Identifying the right balance could determine our competitiveness. We have decided that Mr. Okuda is the most appropriate person to lead the firm in accelerating these efforts while also tackling the challenges we face, and maintaining overall balance. He instinctively excels with both conceptual thinking and planning ability, and is also effective at communicating externally and internally. He also possesses the ability to convey information in an easy-to-understand manner, instead of relying on financial terminology.

Next, could you explain the frequency of the Compensation Committee meetings and the topics of discussion?

Under the committee rules, these meetings are held at least once a year, but in fiscal year ended March 2020, we convened eight times. During one meeting, we discussed the voluntary return of executive compensation following the TSE incident, and discussed compensation levels at the subsequent meetings. Now that I have become the Chairman of the Committee, we started to discuss ways to increase transparency of our remuneration methodology for executives. When our company is doing well, executives should be proud to be compensated well, and we should set up rules to ensure that compensation is consistent. Executives will have greater incentive to perform well if they understand the criteria on which they are being evaluated.

We reached a general agreement to an overall framework in March this year, and taking into consideration best practices from other companies in Japan and overseas. We are now at the stage of deciding details such as which KPIs to use. Since Mr. Okuda has delivered his new management vision, the KPIs will also incorporate the vision's objectives.

We would like to incorporate qualitative evaluation as well. For example, better fiduciary duty fulfillment and client satisfaction that result in an increase to client assets could be important factors for some divisions. In addition, the KPIs we refer to for performance evaluation may differ between the firm-wide management and individual business executives.

There is an opinion that Chairman of the Board of Directors should be an outside director, but is not currently the case for Nomura. What is your opinion?
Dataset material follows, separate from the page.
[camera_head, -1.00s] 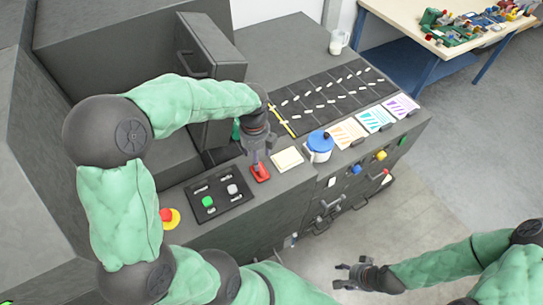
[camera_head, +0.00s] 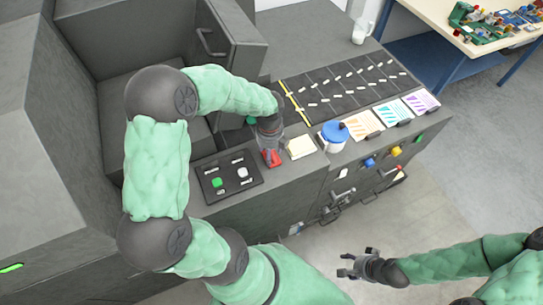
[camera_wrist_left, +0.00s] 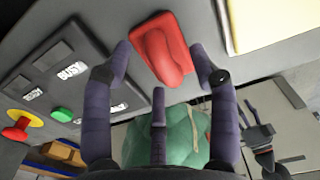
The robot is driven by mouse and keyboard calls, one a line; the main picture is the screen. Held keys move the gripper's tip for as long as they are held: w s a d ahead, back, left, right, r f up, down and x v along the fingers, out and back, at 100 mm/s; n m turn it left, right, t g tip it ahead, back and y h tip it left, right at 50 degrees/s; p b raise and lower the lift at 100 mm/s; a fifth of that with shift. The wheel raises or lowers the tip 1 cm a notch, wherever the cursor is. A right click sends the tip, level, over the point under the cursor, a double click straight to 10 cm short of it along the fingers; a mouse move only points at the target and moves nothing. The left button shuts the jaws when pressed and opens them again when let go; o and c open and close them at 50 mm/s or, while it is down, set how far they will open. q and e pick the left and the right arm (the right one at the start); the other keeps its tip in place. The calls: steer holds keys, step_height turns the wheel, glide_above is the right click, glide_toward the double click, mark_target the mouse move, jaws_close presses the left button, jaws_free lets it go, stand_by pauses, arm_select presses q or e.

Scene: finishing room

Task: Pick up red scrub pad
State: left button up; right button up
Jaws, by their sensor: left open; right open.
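The red scrub pad (camera_head: 271,158) lies on the grey machine's top, between the black button panel and a pale yellow pad. In the left wrist view the scrub pad (camera_wrist_left: 163,48) has a raised grip and lies between the fingers. My left gripper (camera_head: 270,152) is open and low over the pad, with fingers on both sides of it; it partly hides the pad in the head view. Whether the fingers touch it, I cannot tell. My right gripper (camera_head: 347,266) is open and empty, off to the lower right over the floor.
The button panel (camera_head: 240,187) is left of the pad. The pale yellow pad (camera_head: 300,147) and a blue-lidded jar (camera_head: 334,137) stand close on the right. A black slotted mat (camera_head: 340,88) and a cup (camera_head: 361,31) are farther back.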

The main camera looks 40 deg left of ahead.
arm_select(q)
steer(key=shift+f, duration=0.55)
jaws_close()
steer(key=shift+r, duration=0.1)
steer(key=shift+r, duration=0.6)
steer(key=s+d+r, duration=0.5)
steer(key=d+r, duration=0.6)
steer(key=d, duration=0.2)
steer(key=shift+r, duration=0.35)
In some financial institutions, an outside director serves as the Chairman of the Board of Directors. However, I think an internal director as Chairman works better for Nomura. While we certainly have outside directors who are familiar with financial industry, they do not know everything about the securities industry. The Chairman's responsibility is to facilitate discussion. In the past, the Chairman rarely had influence on the conclusion, and I have never had any concerns. Mr. Koga, who served as the Chairman until March this year, was evaluated highly for the effectiveness of the Board of Directors.

As the majority of Nomura's Board are outside directors, the board has the ability to change Chairmen should the sitting Chairman have material problems in fulfilling his duties. This is a safeguard though, I don't believe that situation would arise. At present, the Board of Directors, including six outside directors, is engaged in vigorous discussions, and the Chairman may lead, but not individually make decisions.

Lastly, if there are any challenges regarding Nomura Holdings' governance, how will you address changes?

As I mentioned at the outset, I believe that Nomura's approach and structure for governance is quite advanced.

Executives are responsible for ensuring proper corporate governance. In response to last year's inappropriate communication of information, and in order to ensure that such incidents never recur, the firm had created the Nomura Group Code of Conduct through discussions at all levels of the company. It's very rigorous and based on foundational principles. In order to eliminate some of the misconceptions that employees can engage in activities that are not explicitly forbidden in the rules, they must ask themselves whether their actions align with the principles and meet the standard of ethics required of them. I ask myself five set questions and if all can be answered "Yes," I can proceed with the action in question. This is very important. However, development of governance has no end point. The environment will change and evolve, and I believe that we have to continue taking necessary actions to improve governance and address new matters.